Дивную фразу сказал когда-то Валентин Серов: “Все надо делать по правилам. Все надо делать по правилам и только по правилам и молиться чтобы случилась ошибка! “Конечно же, искусство делает искусством ошибка, а не правило. Но
начнем с того, что для того чтобы сломать какие то рамки, нужно прежде всего иметь эти рамки. Это как раз простая вещь, я хочу сказать о другом: настоящая классика может быть только современной, если она не современна – она не классика. Та же Нефертити, она современная скульптура, она на все времена. Получается смешной парадокс: ведь в искусстве, все великие революционеры были самыми жуткими консерваторами. Вы можете назвать мне большего революционера, чем Матисс? При этом, не было во французской традиции художника более французского чем Матисс, потому что это абсолютное продолжение великой французской традиции. Дело в том, что традиция это вещь живая. У нее такое количество граней, что она все время поворачивается каким-то другим боком. И на самом деле, так называемый революционер просто исхитряется показать еще одну грань традиции, ее не было видно – все кричат “Революция, революция!” – а потом, ай, нет – это оказывается традиция. И все становится на свои места. А те люди, которые себя называют хранителями традиции, они по большей части сторожат надгробный памятник этой традиции. А традиция уже в другом месте, она ,так сказать, сбежала, развернулась и ушла, она всегда живая.

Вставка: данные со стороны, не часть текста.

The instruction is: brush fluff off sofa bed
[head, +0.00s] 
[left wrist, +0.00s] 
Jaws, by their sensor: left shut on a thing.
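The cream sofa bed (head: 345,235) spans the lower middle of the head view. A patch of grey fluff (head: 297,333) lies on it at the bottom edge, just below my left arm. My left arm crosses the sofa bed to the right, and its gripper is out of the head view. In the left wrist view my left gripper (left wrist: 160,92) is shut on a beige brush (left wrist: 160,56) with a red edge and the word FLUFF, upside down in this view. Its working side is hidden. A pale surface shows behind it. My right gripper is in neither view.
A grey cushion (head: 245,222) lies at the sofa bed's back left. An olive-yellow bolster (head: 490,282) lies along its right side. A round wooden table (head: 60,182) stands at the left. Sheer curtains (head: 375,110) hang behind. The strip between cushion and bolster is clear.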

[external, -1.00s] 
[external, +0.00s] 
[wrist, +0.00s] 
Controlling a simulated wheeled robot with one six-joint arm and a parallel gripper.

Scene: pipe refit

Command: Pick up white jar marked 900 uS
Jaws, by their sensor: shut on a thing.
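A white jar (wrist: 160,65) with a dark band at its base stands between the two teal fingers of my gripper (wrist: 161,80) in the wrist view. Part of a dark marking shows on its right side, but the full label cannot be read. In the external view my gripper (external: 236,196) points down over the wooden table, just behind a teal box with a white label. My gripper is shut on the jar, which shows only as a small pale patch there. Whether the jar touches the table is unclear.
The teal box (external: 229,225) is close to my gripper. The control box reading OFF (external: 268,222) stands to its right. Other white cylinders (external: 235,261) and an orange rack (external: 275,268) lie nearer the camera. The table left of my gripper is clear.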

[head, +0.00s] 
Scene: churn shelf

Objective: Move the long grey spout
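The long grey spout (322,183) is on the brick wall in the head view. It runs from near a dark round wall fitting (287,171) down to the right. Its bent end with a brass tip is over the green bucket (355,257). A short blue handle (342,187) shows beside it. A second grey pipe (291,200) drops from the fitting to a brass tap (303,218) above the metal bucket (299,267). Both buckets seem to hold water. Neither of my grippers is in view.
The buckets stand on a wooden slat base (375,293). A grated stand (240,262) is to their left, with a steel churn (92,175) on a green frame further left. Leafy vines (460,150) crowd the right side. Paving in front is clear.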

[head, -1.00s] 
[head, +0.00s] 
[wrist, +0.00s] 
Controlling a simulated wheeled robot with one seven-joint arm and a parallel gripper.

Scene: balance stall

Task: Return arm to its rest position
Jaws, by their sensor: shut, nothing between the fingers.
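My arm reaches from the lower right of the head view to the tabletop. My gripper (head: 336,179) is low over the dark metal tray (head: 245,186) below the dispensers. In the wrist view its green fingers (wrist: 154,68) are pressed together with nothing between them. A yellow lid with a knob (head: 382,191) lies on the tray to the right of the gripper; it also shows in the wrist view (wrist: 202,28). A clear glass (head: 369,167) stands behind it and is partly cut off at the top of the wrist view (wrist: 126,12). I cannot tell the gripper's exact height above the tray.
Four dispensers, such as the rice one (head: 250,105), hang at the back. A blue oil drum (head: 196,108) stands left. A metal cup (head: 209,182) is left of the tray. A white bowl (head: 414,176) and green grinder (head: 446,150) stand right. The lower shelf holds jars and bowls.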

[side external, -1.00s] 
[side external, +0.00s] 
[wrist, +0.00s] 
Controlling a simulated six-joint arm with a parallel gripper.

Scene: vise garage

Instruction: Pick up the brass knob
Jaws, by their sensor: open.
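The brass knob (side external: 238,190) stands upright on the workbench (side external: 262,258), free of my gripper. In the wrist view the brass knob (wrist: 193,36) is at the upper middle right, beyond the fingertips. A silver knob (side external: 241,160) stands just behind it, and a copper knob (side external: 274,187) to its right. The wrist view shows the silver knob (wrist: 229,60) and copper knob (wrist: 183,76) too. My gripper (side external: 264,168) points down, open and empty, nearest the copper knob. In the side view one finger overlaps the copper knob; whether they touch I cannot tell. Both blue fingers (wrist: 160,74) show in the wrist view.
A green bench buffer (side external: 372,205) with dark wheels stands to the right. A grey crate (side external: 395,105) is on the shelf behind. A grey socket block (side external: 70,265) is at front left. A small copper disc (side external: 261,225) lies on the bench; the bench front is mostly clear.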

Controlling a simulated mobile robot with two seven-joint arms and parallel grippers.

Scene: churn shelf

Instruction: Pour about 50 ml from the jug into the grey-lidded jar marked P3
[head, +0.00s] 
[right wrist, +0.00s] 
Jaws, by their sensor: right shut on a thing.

Настоящий художник ничего не выдумывает. Он себя понимает как некая труба, по которой кто-то что-то откуда-то куда-то перекачивает. Но от трубы, конечно, тоже кое чего зависит. Я очень солидарен с фразой Цветаевой, которая сказала:” Настоящий художник никогда не скажет “Я сделал”, он скажет “У меня получилось”. Ошибки ты делаешь сам, а хорошие вещи, они получаются.
Февраль 2010.
Иерусалим.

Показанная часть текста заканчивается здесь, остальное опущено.